=== DATA LISTING ===

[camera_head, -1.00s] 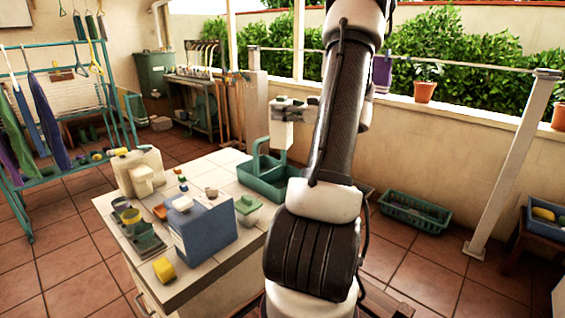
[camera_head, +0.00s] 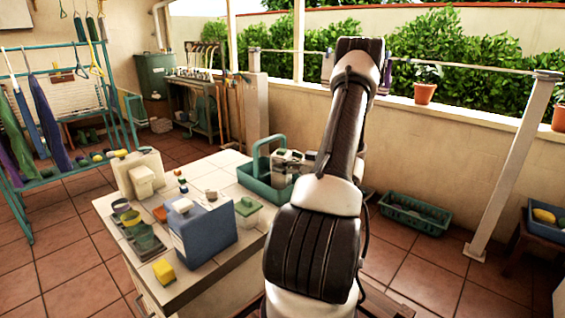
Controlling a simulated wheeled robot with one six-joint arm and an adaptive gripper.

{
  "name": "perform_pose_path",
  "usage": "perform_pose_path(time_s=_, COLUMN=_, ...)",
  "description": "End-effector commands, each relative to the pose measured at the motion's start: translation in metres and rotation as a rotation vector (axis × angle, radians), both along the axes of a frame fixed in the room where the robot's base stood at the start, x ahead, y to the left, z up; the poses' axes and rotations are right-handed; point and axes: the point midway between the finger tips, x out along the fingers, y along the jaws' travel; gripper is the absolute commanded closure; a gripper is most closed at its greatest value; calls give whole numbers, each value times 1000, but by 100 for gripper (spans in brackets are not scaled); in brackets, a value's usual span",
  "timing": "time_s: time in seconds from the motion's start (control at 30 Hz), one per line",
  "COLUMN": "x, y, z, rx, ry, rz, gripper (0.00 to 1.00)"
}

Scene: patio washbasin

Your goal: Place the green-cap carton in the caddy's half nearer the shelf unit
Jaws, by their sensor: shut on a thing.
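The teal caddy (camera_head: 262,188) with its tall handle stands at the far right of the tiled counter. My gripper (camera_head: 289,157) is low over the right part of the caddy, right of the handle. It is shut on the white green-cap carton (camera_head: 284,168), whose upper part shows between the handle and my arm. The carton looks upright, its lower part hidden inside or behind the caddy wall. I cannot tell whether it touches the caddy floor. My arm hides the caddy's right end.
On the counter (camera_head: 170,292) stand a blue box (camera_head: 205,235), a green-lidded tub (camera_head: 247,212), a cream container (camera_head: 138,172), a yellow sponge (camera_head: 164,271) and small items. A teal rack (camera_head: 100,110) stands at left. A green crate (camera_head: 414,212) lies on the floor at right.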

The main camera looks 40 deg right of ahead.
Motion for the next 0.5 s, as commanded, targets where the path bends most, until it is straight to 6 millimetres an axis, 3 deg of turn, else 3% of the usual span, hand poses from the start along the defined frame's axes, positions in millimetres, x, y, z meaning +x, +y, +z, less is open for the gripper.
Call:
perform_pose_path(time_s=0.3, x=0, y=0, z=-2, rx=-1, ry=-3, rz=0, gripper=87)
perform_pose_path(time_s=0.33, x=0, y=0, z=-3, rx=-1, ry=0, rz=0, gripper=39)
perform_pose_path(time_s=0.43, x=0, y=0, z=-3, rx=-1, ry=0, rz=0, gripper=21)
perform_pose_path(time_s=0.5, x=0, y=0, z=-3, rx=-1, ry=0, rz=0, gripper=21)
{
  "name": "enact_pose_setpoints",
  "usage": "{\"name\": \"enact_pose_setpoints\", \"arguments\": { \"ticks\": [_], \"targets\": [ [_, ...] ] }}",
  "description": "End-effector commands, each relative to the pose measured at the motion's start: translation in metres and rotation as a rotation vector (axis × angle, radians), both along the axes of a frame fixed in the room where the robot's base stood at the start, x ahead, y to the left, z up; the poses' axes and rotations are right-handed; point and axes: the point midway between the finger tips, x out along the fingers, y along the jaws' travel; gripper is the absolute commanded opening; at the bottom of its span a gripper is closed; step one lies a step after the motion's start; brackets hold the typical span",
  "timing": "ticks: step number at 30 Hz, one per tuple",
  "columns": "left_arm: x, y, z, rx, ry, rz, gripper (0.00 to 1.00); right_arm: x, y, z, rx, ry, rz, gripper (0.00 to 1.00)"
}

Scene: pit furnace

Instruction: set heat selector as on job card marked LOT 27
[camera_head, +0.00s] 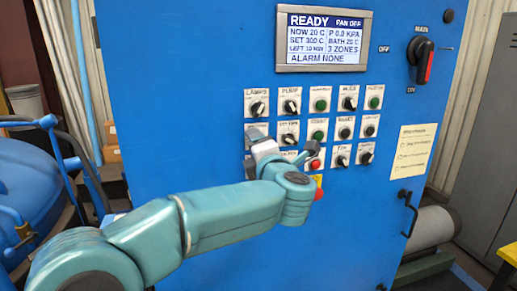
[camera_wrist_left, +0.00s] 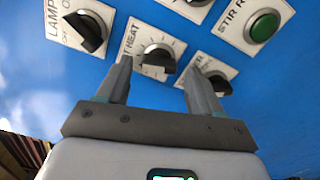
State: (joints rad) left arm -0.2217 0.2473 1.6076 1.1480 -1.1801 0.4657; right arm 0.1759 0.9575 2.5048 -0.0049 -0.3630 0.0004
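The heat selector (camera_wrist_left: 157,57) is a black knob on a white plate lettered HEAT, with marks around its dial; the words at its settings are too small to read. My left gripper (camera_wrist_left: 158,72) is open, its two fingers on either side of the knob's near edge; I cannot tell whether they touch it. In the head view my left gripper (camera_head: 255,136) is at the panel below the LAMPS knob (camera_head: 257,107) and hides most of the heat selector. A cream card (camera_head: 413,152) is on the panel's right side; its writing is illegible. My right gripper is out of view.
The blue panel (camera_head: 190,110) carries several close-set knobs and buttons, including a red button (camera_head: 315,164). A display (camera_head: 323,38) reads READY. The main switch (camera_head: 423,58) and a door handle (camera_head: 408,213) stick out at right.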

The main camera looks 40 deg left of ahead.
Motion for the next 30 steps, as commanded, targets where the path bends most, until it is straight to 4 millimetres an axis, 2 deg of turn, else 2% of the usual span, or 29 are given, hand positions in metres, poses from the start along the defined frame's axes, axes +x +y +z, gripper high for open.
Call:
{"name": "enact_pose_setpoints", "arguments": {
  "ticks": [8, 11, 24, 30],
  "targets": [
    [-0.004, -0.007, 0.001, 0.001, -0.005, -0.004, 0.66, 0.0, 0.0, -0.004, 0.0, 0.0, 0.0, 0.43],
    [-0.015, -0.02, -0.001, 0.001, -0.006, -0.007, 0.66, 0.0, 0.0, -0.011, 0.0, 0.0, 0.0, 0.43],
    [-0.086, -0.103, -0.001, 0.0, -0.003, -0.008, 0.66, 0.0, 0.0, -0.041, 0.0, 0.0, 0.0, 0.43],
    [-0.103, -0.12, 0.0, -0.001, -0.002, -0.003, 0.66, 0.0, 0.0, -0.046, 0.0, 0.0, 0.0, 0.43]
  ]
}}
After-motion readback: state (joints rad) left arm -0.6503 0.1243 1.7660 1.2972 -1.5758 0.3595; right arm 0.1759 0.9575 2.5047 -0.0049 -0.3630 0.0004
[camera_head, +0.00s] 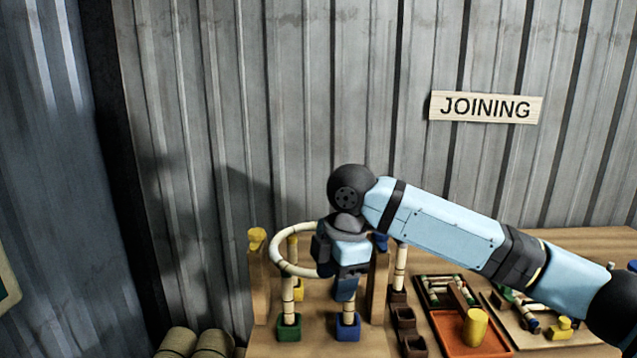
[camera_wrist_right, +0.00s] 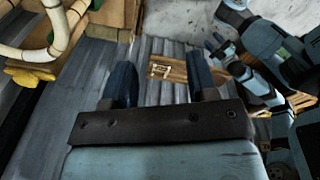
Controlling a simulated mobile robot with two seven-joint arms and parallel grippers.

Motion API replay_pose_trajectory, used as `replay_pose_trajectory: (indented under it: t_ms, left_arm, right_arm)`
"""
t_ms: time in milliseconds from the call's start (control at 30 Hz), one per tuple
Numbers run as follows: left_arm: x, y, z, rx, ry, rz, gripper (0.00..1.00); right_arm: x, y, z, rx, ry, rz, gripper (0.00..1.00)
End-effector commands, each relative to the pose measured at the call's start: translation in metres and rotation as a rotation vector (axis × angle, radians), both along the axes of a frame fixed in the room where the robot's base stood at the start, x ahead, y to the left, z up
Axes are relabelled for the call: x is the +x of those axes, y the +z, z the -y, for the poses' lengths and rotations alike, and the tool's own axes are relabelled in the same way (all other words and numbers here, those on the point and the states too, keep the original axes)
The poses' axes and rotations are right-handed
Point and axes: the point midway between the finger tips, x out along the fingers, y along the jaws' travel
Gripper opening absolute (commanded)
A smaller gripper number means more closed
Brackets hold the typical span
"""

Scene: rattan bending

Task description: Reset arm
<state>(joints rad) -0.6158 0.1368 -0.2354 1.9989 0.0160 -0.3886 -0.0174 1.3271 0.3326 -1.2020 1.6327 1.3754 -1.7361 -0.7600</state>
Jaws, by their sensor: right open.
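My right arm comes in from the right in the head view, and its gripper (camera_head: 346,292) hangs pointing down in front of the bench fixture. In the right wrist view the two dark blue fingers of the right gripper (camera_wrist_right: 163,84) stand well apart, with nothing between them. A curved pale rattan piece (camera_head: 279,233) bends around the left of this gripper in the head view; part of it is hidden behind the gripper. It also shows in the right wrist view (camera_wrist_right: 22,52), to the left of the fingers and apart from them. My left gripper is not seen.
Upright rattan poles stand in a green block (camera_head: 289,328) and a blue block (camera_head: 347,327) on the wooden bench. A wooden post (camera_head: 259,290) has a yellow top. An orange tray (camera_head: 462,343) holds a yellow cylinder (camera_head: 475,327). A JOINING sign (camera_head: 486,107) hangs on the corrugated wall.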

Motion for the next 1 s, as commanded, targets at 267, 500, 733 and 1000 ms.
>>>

===
=== DATA LISTING ===

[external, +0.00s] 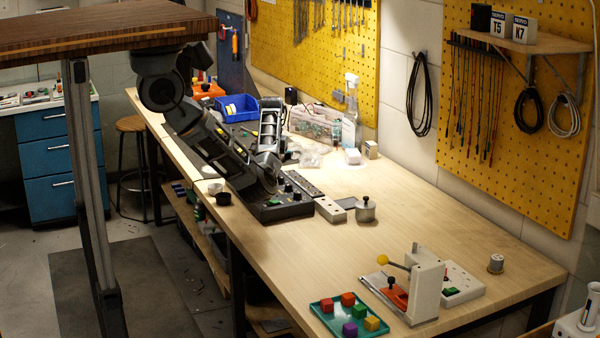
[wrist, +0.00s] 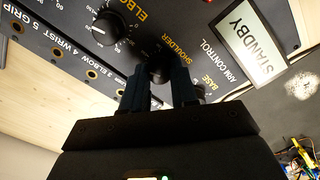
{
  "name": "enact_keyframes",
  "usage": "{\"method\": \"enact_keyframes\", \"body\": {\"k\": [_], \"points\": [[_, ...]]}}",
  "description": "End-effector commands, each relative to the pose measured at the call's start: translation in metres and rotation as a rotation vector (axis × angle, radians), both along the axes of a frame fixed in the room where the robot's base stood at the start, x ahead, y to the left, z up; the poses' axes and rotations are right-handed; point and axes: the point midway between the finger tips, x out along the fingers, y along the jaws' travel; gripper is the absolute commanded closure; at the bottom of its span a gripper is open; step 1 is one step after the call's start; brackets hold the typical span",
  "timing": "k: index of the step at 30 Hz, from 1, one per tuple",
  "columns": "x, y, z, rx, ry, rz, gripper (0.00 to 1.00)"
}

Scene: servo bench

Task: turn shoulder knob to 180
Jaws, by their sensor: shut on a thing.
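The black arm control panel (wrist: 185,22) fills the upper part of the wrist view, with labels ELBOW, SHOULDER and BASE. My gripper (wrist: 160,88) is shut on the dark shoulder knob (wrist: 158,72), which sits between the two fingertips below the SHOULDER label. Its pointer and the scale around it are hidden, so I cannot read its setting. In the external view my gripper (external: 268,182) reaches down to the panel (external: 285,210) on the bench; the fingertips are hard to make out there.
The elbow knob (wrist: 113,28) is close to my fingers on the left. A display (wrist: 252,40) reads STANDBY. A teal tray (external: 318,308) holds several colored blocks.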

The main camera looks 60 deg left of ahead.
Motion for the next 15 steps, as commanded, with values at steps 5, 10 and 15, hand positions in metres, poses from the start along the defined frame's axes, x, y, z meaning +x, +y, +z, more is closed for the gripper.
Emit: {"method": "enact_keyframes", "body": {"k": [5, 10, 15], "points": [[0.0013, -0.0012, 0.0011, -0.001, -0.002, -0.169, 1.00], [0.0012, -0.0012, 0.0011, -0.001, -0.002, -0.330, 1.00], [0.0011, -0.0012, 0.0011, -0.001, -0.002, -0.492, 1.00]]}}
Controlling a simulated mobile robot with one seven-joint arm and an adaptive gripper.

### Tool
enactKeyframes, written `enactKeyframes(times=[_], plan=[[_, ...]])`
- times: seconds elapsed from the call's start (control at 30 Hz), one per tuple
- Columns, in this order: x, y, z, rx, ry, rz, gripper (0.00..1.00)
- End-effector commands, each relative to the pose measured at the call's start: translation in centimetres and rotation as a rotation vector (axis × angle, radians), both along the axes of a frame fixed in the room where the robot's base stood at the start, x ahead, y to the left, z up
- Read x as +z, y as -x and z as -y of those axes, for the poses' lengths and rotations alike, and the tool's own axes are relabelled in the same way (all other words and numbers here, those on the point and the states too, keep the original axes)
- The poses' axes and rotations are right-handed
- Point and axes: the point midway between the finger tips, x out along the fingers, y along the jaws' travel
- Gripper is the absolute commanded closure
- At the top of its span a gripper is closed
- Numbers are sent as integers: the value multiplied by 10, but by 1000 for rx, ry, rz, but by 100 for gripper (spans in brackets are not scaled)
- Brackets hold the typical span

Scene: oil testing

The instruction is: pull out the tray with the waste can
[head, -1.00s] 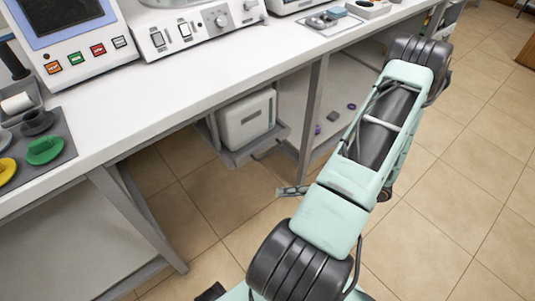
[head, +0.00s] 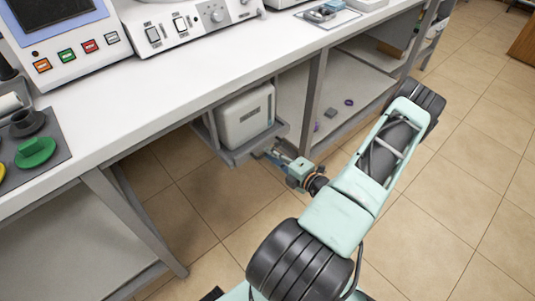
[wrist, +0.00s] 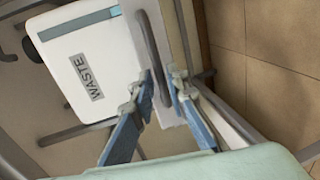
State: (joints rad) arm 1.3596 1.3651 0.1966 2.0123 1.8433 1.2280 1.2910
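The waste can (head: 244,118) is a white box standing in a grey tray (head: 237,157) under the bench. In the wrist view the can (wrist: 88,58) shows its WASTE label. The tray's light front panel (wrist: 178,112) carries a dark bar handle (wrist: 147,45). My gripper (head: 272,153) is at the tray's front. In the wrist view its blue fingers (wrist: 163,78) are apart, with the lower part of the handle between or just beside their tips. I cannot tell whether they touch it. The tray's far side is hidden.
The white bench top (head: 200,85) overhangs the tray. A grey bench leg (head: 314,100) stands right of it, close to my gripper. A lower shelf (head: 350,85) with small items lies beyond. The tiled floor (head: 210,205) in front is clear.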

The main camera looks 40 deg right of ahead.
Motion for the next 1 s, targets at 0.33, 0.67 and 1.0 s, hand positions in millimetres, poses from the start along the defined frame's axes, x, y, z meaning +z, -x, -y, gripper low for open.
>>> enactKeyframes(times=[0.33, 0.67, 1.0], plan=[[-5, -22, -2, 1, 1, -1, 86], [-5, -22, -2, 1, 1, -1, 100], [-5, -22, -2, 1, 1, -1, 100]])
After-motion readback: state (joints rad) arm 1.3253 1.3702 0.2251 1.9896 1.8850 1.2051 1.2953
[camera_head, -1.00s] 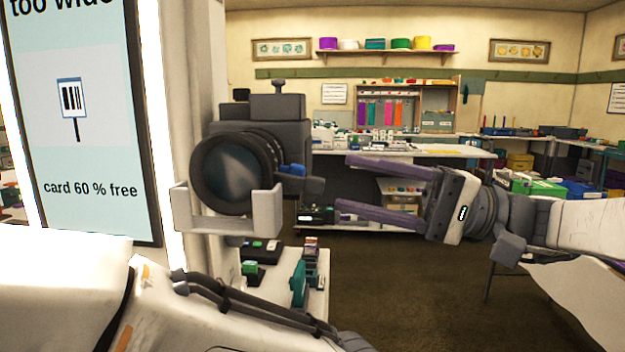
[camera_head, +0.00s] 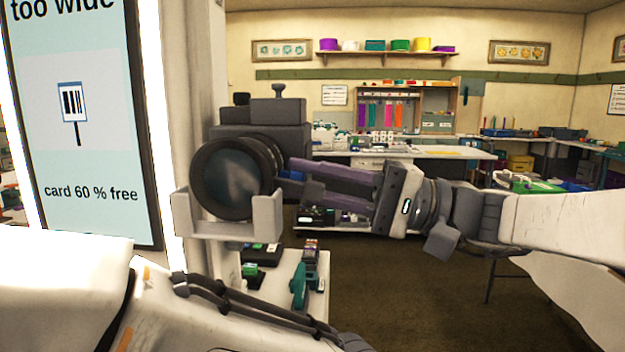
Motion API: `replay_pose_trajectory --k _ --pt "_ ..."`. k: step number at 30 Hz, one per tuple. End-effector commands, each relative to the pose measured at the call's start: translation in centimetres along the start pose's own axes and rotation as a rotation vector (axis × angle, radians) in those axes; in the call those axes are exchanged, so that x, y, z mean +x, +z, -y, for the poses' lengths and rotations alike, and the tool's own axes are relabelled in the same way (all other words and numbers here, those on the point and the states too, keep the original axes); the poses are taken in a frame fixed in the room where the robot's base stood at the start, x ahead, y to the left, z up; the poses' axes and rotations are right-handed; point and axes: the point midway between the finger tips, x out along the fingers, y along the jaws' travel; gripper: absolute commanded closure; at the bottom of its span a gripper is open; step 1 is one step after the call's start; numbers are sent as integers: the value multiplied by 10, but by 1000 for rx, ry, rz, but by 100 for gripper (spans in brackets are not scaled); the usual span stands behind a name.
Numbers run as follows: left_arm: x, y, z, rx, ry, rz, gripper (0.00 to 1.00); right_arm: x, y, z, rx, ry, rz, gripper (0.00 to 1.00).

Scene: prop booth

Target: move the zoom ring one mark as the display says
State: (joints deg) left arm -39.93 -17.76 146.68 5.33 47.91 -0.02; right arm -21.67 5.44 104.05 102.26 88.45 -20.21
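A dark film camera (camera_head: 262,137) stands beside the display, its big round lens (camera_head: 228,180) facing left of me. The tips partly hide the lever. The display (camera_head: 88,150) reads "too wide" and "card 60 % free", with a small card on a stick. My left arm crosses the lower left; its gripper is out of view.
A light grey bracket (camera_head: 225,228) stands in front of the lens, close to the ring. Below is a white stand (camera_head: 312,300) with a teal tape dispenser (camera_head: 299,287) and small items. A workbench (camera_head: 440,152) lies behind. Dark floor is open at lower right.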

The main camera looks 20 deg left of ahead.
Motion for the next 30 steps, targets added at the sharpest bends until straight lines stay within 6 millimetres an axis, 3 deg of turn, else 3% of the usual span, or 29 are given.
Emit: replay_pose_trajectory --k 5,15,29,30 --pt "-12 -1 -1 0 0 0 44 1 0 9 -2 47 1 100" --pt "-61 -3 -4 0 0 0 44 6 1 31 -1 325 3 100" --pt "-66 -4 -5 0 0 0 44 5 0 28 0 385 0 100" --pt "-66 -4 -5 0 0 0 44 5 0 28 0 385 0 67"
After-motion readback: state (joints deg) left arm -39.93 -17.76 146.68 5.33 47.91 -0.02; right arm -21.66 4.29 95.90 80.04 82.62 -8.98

===
=== DATA LISTING ===

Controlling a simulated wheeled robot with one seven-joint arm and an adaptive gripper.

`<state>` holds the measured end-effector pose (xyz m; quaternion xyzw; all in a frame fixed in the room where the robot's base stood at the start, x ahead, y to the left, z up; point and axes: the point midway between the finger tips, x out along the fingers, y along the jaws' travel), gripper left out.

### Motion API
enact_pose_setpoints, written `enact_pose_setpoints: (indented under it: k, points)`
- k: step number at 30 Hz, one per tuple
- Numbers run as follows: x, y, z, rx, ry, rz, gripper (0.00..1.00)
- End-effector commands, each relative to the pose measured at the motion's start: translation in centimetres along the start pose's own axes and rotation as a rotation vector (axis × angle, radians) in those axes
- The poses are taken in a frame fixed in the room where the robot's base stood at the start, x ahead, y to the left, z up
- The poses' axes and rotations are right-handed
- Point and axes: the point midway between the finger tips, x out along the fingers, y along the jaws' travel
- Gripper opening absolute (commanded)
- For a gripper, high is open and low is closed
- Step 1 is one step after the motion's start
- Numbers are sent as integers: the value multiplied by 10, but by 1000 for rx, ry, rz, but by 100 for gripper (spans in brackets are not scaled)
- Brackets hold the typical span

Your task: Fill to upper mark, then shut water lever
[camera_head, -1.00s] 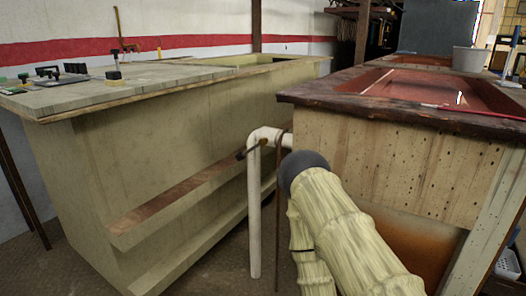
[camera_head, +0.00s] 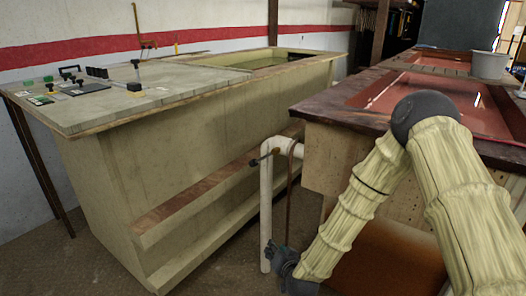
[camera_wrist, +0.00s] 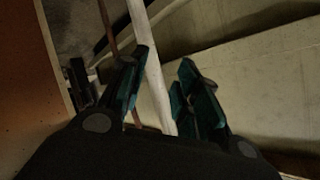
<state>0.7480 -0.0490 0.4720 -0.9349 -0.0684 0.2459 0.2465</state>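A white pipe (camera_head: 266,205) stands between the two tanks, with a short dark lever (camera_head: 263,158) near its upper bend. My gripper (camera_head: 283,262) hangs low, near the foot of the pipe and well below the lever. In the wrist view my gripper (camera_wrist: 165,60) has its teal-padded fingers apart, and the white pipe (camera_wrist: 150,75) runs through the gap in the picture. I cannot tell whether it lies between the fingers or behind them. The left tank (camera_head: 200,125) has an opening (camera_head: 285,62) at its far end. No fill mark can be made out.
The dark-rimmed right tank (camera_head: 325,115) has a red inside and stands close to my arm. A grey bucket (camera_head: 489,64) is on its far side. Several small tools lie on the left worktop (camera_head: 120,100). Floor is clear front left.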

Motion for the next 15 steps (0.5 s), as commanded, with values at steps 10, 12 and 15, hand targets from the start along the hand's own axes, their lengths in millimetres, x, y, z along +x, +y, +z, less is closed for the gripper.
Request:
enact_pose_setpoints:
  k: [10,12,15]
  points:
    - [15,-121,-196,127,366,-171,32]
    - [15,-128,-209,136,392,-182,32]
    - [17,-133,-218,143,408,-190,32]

===

REQUIRED TASK
Pictures should be left out. Retype only the run of lines from the line containing "[camera_wrist_left, +0.00s]" to the line containing "Motion for the next 30 steps, as", inclusive.

RESPONSE
[camera_wrist_left, +0.00s] 
State: (joints rad) left arm -0.2217 0.2473 1.6076 1.1480 -1.1801 0.4657; right arm 0.1759 0.9575 2.5048 -0.0049 -0.3630 0.0004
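The heat selector (camera_wrist_left: 157,57) is a black knob on a white plate lettered HEAT, with marks around its dial; the words at its settings are too small to read. My left gripper (camera_wrist_left: 158,72) is open, its two fingers on either side of the knob's near edge; I cannot tell whether they touch it. In the head view my left gripper (camera_head: 255,136) is at the panel below the LAMPS knob (camera_head: 257,107) and hides most of the heat selector. A cream card (camera_head: 413,152) is on the panel's right side; its writing is illegible. My right gripper is out of view.
The blue panel (camera_head: 190,110) carries several close-set knobs and buttons, including a red button (camera_head: 315,164). A display (camera_head: 323,38) reads READY. The main switch (camera_head: 423,58) and a door handle (camera_head: 408,213) stick out at right.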

The main camera looks 40 deg left of ahead.
Motion for the next 30 steps, as commanded, targets where the path bends most, until it is straight to 4 millimetres an axis, 2 deg of turn, else 2% of the usual span, or 29 are given, hand positions in metres, poses from the start along the defined frame's axes, axes +x +y +z, gripper high for open.

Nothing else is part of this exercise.